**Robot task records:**
——
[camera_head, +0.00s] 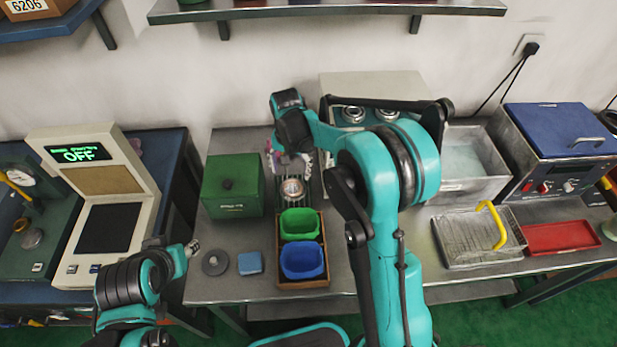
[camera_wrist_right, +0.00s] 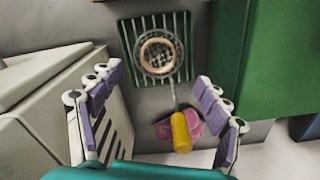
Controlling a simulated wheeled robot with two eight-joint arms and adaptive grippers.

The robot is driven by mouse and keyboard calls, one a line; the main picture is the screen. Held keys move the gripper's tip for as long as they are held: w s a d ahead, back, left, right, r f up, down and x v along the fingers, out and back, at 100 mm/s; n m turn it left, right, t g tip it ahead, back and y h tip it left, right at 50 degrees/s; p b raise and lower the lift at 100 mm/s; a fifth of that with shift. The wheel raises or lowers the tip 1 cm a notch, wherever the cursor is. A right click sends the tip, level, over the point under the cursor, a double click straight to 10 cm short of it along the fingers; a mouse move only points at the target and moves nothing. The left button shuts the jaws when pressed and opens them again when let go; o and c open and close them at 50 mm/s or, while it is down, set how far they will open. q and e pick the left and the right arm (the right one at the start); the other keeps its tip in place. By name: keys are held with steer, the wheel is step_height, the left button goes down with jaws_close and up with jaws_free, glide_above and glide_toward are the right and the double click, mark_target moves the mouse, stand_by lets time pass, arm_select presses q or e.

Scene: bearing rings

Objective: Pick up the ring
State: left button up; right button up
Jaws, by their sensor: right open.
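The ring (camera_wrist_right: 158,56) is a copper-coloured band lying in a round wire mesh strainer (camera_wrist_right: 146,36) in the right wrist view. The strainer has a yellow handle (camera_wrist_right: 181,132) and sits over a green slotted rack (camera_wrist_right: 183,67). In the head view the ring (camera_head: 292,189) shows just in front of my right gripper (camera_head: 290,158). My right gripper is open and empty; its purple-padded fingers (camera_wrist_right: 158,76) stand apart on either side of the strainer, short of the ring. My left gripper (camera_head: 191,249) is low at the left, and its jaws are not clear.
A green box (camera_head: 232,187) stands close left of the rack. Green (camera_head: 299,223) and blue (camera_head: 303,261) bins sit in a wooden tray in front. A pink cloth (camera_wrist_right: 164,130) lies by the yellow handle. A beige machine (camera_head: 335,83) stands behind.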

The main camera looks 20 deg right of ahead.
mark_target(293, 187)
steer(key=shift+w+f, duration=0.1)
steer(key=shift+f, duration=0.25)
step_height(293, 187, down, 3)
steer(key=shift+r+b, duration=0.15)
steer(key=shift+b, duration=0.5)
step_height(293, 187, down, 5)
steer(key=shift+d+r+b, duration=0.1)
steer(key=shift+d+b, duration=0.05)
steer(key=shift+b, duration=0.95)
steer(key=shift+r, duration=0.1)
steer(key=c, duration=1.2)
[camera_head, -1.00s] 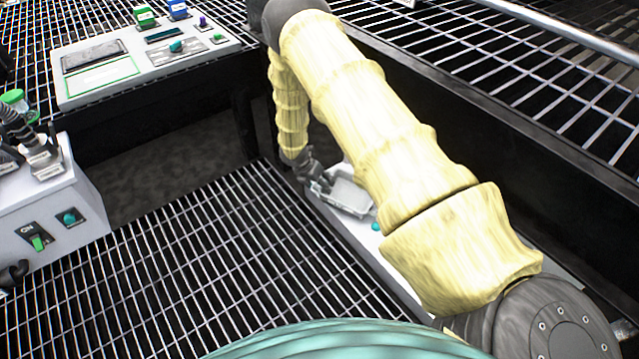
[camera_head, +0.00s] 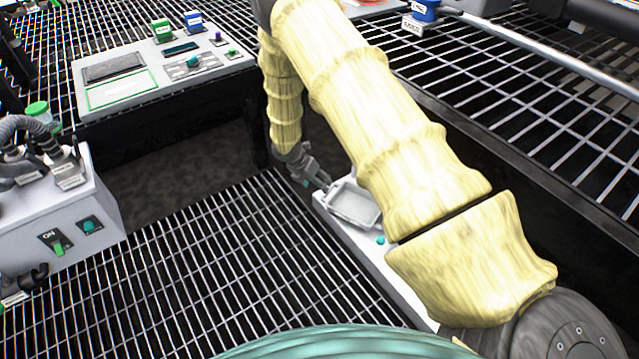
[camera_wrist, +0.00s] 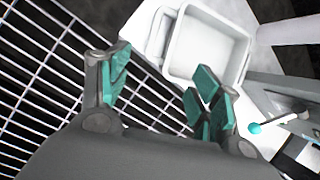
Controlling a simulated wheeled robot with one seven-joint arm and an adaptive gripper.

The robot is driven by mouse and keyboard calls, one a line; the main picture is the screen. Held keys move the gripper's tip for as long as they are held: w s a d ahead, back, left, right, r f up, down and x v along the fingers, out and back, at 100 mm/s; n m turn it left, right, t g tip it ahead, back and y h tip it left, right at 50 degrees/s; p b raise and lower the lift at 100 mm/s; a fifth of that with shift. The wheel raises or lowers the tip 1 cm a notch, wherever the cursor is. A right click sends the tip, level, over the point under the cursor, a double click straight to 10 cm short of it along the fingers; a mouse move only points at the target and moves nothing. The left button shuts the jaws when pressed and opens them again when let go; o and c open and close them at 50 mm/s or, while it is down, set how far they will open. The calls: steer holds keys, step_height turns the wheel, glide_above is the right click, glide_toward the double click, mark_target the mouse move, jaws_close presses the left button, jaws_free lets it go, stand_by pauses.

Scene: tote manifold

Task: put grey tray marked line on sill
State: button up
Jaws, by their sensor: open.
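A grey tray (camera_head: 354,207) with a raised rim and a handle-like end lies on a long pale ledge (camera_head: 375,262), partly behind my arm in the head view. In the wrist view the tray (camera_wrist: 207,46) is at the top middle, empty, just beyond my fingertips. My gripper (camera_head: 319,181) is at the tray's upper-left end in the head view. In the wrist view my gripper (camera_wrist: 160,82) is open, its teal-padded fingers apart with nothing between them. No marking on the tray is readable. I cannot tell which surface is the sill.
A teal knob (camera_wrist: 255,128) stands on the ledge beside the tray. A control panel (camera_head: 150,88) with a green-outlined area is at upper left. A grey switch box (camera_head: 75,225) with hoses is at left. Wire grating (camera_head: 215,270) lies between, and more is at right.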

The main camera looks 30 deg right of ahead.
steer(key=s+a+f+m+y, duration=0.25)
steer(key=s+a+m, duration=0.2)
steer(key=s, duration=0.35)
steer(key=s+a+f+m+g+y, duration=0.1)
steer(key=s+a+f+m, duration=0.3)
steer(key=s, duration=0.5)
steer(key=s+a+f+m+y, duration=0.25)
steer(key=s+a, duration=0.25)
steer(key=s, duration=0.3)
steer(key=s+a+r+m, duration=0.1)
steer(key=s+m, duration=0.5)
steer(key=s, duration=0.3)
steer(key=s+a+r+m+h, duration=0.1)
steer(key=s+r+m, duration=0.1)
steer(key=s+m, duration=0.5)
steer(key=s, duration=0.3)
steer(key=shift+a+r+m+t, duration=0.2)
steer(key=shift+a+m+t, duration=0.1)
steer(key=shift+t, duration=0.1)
——
Look above for lines with the word "wheeled" and copy them all.

**Written answer:**
Controlling a simulated wheeled robot with two eight-joint arms and adaptive grippers.
Controlling a simulated wheeled robot with one seven-joint arm and an adaptive gripper.

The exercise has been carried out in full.